For the last couple of weeks, I’ve been working on my Th.D. work–and this component is a LONG one. I’ve been tackling the 12 “-ologies,” as I call them–theology proper, Christology, harmartiology, soteriology, angelology, pneumatology, ecclesiology, eschatology, etc.

Anyway, one part of this component was to find all the major scripture verses in each of the twelve fields, then to look up the major words up in the original Greek or Hebrew to see the complete/true meaning of said verses.
And, keeping in mind that I don’t speak or read or write Greek, what I’ve found is incredibly illuminating. For instance, “For the wages of sin is death” doesn’t quite mean that we earn death when we sin. The Greek word translated wages actually means “to buy,” so every time we sin we are buying death. Freely making an installment payment on it, so to speak. When you think about it, you see that those who habitually sin are investing in death hand over fist.
Wow. Profound, isn’t it?
And that lovely verse, “Every good and perfect gift comes from above” really means more than good and perfect. The Greek refers to two gifts, the first of which is wonderful, and the second of which is gratuitous and completely undeserved.
That really means a lot more than “good and perfect” doesn’t it?
Anyway, just wanted to check in. Hope your new year is going well!


  1. Marianne

    Will you be teaching us what you learn here? i loved your post.

  2. Kay Day

    I have some Word Study Dictionaries and I’m always delightfully surprised at the deeper meaning of things. I don’t dig into those dictionaries very often, though. I should more. I can see them from here. It wouldn’t be hard.

  3. Anonymous

    Wow, how illuminating. And such a good reminder of God’s extravagant love.

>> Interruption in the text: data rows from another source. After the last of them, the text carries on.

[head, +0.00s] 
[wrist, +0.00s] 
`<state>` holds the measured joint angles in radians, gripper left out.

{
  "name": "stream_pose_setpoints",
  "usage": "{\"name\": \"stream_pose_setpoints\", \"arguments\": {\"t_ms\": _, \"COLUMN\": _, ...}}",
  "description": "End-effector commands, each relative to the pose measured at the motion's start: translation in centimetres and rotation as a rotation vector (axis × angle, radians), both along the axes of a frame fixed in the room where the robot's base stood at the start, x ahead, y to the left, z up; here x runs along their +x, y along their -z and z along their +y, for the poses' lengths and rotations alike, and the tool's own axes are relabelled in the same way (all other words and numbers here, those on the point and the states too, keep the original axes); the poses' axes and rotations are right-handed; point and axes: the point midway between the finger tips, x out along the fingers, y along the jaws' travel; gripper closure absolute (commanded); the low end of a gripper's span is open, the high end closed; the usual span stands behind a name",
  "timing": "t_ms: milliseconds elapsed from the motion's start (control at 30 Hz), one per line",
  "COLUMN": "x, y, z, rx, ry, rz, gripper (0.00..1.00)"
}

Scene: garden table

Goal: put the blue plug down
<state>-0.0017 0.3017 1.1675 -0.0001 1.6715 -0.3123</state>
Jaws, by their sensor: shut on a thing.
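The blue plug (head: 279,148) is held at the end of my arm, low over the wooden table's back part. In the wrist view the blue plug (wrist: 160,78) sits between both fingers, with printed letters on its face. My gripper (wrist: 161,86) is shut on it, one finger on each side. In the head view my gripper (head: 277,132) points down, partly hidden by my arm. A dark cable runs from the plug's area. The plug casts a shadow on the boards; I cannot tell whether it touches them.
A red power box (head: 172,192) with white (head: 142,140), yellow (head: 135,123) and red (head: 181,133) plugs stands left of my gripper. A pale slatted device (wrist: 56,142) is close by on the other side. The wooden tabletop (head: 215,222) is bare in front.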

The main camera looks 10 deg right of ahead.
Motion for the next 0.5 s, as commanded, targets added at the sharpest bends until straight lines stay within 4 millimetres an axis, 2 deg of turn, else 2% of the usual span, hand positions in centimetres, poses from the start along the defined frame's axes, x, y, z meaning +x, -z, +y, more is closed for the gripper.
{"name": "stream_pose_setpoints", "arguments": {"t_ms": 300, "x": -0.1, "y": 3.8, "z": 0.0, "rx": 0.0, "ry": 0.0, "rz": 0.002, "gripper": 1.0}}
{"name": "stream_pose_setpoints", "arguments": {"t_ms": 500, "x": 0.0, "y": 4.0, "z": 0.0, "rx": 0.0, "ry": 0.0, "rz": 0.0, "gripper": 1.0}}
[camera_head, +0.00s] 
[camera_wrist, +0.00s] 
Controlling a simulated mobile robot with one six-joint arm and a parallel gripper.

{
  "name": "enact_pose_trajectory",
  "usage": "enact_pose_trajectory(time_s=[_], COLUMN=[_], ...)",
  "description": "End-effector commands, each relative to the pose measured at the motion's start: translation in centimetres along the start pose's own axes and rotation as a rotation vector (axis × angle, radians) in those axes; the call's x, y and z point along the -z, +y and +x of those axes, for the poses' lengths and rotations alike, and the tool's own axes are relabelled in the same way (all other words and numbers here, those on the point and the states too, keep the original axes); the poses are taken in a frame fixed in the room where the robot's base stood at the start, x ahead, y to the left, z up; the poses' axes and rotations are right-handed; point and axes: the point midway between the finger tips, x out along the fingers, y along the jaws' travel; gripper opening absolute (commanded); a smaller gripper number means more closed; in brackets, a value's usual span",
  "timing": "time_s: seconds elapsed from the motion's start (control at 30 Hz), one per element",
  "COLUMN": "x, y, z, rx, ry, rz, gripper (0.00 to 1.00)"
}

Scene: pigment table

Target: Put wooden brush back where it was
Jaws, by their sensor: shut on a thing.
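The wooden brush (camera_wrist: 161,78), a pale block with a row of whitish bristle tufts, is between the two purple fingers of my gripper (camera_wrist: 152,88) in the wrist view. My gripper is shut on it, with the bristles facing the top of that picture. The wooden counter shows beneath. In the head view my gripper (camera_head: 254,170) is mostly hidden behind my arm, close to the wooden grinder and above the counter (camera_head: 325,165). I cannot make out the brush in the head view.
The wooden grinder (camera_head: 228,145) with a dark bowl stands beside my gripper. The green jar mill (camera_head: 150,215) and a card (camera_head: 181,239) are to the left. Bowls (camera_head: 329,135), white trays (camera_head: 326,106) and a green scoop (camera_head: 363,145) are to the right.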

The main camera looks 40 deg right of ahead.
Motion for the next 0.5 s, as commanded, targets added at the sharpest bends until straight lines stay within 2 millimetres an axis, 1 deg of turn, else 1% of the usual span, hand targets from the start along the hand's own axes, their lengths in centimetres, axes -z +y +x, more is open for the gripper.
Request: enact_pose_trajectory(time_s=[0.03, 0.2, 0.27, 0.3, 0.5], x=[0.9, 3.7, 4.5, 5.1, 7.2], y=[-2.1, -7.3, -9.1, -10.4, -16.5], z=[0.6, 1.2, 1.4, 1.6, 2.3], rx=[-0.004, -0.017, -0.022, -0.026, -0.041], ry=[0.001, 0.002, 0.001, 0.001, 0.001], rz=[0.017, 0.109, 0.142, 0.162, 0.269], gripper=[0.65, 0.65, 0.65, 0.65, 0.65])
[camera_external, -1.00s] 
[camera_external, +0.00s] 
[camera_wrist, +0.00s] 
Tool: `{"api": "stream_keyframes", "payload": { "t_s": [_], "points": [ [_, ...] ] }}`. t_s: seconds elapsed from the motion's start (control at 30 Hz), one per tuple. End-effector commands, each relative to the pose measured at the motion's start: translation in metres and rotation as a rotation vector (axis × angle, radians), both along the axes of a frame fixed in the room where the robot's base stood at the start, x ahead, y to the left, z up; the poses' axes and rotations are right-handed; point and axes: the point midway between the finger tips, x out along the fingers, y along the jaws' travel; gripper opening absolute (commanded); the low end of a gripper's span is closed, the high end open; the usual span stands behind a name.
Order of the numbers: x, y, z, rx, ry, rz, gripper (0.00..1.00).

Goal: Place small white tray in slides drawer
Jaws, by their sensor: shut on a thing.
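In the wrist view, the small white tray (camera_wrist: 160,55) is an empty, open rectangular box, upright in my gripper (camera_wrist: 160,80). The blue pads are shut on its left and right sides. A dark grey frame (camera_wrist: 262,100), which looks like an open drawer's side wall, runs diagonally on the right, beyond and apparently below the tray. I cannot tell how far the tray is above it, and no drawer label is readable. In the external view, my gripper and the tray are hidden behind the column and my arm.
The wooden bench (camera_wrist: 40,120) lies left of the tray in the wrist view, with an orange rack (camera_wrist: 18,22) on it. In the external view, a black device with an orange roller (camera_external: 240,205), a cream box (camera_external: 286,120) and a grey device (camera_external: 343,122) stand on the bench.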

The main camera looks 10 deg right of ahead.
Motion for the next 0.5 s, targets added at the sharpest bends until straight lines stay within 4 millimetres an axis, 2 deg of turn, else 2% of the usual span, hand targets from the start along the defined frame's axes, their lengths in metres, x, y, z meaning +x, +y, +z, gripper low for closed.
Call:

    I’m always stunned at how much God has given us that is “hiding” in plain sight. His word is no different. Like Kay, I should dig into those word studies.

    Enjoy your pursuit, Angie, and thanks for sharing. Look forward to more.

    Mary Kay

  4. Mocha with Linda

    I love seeing the enhanced meaning with the original Greek or Hebrew. The definition of wages as paying into death is a great rebuttal to those who ask how a loving God could “send” people to hell.

    And wow! That’s a lot of -ologies!

  5. joanieponytail

    Whenever I have heard “the wages of sin is death” I have almost always thought, in the back of my mind, what if we didn’t pick up our paycheck or just did volunteer work for sin, but this makes the meaning much clearer.

    Thank you so much for sharing the fruits of your hard work with us.